Etiquetas
Allá por los años 80, el cachondo de Luis Alberto de Cuenca tuvo la genial ocurrencia de deslizar una estimable pieza de su propia mano como un coliambo de Persio en una antología de la poesía latina que confeccionó para Alianza. Entre otros versos sospechosísimos («Soy el viento sin colegiar, la muerte de las aves. Atardecí. La magia de los números, el profético naipe o la tristeza de las viejas plegarias a los dioses») la mención a esos trocitos de cartulina, que introdujeron en Europa los cruzados, no solo grita ¡Borges! sino que viene estupendamente para empezar a hablar de ese escandaloso, bello anacronismo que es la baraja de naipes.
Su pervivencia a lo largo de los siglos se podría explicar por su versatilidad. Sistema de signos de amplísimas posibilidades combinatorias, la baraja es una lengua con una amplia literatura. Cientos de juegos y variedades locales, desde formas de gran refinamiento como el mus o el bridge hasta sencillas variedades domésticas como la brisca, el siete y medio o el hijoputa.
Pero sospecho que también tiene algo que ver su inmensa potencia simbólica.
Permanentemente asociadas a la figura del adivino. Su origen oriental, la capacidad de sugestión de sus figuras, su puesta en escena del azar lo hacían ideal para operaciones mánticas. En las ferias de los pueblos, en salones y cortes, dudosos personajes no carentes de talento han improvisado fábulas sobre su futuro a indolentes, desesperados y amantes. Todavía nosotros hemos conocido a esa amiga adolescente que te echaba las cartas, adoptando una tierna expresión de gravedad que uno ahora recuerda con una sonrisa.
El naipe también va asociado a grandes dramas.
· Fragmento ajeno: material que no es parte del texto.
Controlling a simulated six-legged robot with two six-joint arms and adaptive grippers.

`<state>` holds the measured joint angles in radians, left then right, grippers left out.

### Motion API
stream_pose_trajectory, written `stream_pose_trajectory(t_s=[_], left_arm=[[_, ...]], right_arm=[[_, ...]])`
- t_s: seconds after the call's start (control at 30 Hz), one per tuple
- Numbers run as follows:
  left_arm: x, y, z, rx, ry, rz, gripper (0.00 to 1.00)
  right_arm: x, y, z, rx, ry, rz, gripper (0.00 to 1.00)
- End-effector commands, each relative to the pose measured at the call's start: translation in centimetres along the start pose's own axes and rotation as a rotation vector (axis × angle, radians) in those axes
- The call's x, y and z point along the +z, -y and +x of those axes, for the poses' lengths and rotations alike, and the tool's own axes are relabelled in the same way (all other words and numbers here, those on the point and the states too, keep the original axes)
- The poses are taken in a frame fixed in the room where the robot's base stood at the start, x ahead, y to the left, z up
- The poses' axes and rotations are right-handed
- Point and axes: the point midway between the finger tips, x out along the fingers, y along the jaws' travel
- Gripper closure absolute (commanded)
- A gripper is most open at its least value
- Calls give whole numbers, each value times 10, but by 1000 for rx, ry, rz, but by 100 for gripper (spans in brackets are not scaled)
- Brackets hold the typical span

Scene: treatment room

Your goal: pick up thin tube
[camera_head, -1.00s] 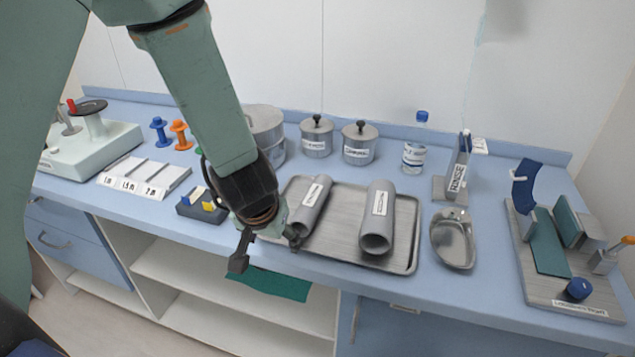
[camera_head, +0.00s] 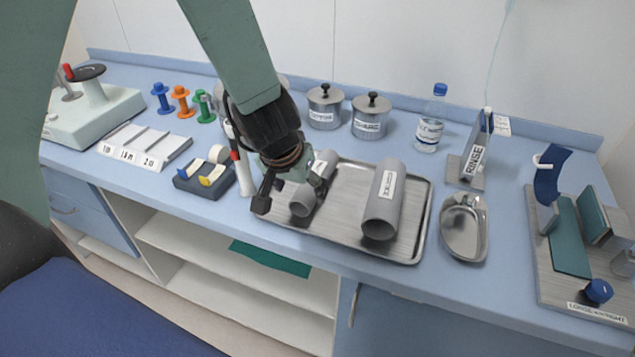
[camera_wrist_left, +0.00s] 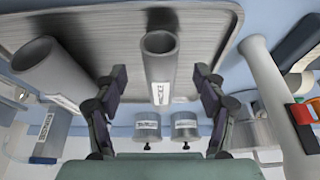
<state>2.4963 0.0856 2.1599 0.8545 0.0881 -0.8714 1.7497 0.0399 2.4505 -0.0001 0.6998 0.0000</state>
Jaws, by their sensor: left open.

En puertos, caravanas, posadas, patios y guarniciones, generalmente de noche, se jugaban haciendas y destinos fiados a los favores de la fortuna y a la propia sangre fría durante los graves lances del juego. La hoja desnuda siempre dispuesta. Sótanos y casinos han ampliado el imaginario con edificantes historias sobre el albur y el infortunio. Incalculables cantidades de capital han circulado a lo largo del planeta, como una deep web.
También ha conocido la respetabilidad. La baraja llena eternidades de tedio burgués y lluvia tras la ventana. ¡Hasta los curas se entregaron a sus letárgicos encantos! A los niños, así tenían uso de razón, se les iniciaba en el conocimiento de sus reglas.
Todo eso viene empaquetado en ese aspecto sedoso, neto, en esa frescura irresistible de la baraja nueva, antes de que el hábito y el roce la desgasten. En la baraja francesa queda reducido a una serie de elegantes ideogramas a los que las aventuras de Alicia y su uso frecuente por los magos siguen dotando de una cualidad irracional, hipnótica.
Aquí vamos más a lo vivo. Las panoplias y alegorías de don Heraclio Fournier evocan los antiguos tarots. Severos monarcas, gallardos caballeros y jacarandosos pajes manejan con desenvoltura espadones, cálices, monedas como soles y unas mazas de espanto. Saturadas de una vetusta ideología carolingia han permanecido impermeables a Hobbes, a Rousseau y a Marx. No sé yo si a Freud.
Leo en la servicial Wikipedia que el negocio de fabricación de naipes se mantiene próspero. He lamentado en estas páginas el desuso de zambombas, monedas y carteros, por eso el que los dedos de nuestra especie sigan acariciando naipes, esa bomba de azar desafiantemente analógica, cuya simbología entendería un sumerio, me hace sentir una pequeña, reaccionaria, satisfacción.